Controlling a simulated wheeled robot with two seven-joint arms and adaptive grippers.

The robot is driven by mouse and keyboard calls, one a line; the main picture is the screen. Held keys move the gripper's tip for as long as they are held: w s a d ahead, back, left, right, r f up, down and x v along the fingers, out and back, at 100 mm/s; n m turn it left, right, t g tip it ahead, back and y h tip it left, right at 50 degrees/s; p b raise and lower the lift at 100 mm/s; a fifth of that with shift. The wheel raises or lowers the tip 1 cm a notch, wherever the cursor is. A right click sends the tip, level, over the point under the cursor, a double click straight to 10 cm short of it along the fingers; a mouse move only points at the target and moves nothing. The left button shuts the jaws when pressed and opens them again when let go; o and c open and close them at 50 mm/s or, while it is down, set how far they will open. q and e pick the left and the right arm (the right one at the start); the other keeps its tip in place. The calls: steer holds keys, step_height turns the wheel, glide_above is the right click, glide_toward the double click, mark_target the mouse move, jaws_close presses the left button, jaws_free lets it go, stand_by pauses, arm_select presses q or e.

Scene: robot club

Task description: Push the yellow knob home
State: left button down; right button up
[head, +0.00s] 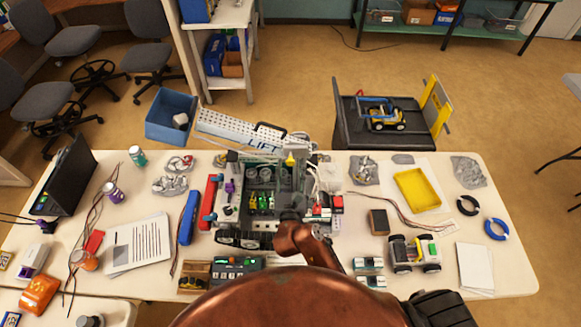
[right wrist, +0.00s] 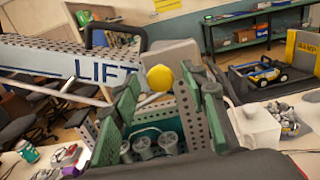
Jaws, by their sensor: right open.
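The yellow knob (head: 290,160) stands at the back of the machine in the middle of the table, beside the perforated arm marked LIFT (head: 240,130). In the right wrist view the knob (right wrist: 160,78) shows as a rounded yellow end, clear of both fingers. My right gripper (head: 291,188) reaches over the machine from the front, just short of the knob in the head view. In the right wrist view its green fingers (right wrist: 165,98) are apart and empty, with the knob in line with the gap between them. Whether the knob stands out or is pushed in cannot be told. My left gripper is not in view.
The LIFT arm slopes toward a blue bin (head: 171,116) at the back left. Grey cylinders (right wrist: 145,145) sit low between my fingers in the wrist view. A yellow tray (head: 417,190), a small wheeled robot (head: 413,252) and a blue ring (head: 497,229) lie to the right.

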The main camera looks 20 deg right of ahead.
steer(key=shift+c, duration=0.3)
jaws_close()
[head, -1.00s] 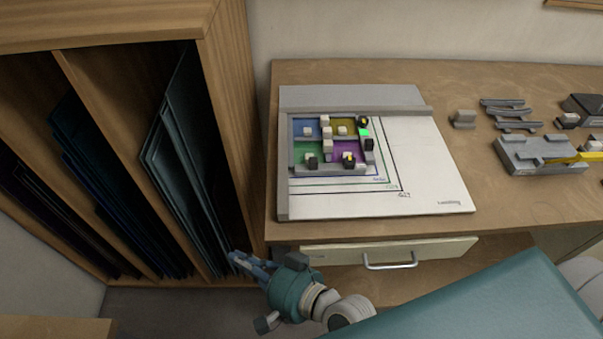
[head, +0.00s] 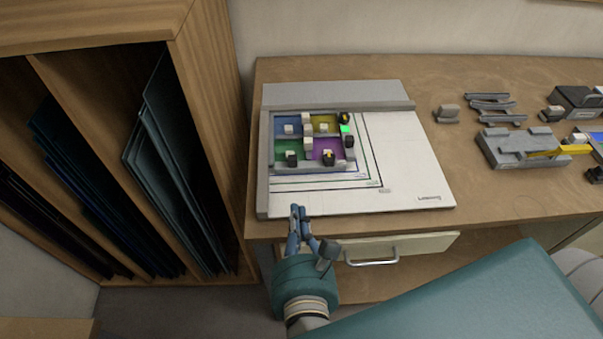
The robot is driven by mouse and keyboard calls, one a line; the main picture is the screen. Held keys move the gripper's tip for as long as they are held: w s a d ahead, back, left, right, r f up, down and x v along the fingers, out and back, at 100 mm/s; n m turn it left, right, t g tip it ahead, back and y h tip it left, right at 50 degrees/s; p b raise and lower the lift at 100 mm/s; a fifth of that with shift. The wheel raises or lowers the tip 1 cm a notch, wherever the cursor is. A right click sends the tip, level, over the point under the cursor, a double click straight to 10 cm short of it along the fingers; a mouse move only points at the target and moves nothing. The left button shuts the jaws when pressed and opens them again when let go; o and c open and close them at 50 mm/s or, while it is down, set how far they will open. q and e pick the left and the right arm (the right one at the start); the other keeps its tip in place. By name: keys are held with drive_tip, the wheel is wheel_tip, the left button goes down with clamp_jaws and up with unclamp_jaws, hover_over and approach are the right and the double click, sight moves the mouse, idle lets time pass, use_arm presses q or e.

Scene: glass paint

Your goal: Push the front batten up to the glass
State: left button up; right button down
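The square of coloured glass (head: 327,149), with blue, yellow, green and purple panes, lies on the white board (head: 410,185). The front batten (head: 312,171) is a thin grey bar along the near edge of the glass; any gap between them is too small to tell.
Pale and dark blocks stand on and around the glass. Grey rails (head: 263,165) border the board on the left and back. A grey fixture (head: 510,148) with a yellow tool stands to the right. A wooden rack (head: 205,130) with glass sheets stands at the left, and a drawer (head: 405,249) is below.

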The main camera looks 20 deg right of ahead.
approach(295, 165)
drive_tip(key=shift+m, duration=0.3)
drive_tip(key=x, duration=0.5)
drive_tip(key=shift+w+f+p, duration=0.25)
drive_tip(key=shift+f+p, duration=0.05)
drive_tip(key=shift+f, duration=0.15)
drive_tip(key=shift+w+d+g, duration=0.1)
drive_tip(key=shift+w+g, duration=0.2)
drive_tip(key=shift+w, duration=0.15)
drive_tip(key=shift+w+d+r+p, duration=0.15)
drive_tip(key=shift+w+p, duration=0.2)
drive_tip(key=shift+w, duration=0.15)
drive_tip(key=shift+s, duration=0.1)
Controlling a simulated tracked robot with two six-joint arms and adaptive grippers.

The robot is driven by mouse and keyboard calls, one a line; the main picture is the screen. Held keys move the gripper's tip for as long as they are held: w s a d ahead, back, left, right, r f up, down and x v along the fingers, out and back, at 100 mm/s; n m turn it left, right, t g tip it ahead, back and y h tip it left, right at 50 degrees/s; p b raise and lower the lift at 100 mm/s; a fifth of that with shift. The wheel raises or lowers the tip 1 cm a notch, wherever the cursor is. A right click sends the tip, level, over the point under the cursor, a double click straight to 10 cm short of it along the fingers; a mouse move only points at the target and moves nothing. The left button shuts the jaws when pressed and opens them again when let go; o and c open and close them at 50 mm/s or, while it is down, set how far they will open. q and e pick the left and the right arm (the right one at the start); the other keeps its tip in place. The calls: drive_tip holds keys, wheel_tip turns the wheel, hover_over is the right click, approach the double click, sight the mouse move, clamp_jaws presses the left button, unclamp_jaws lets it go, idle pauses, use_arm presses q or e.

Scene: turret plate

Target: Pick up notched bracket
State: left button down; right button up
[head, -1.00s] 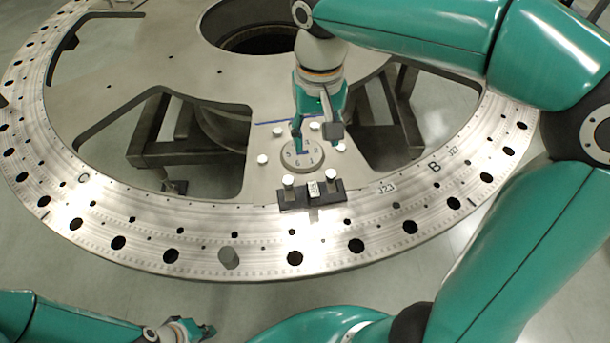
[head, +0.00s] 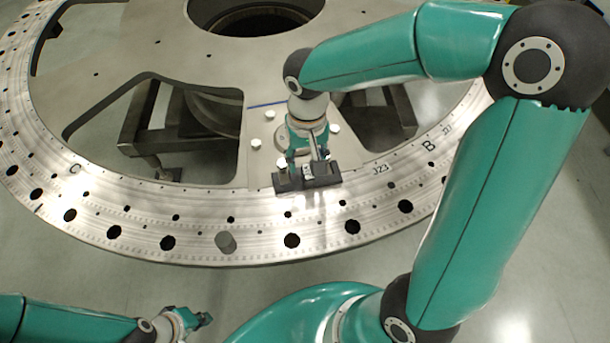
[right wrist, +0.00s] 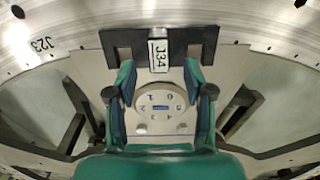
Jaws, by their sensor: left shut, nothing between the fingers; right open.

Work to do: Scan the listing above. Gather each line that contains the word "arms".

Solution to the problem:
Controlling a simulated wheeled robot with two seven-joint arms and adaptive grippers.
Controlling a simulated tracked robot with two six-joint arms and adaptive grippers.

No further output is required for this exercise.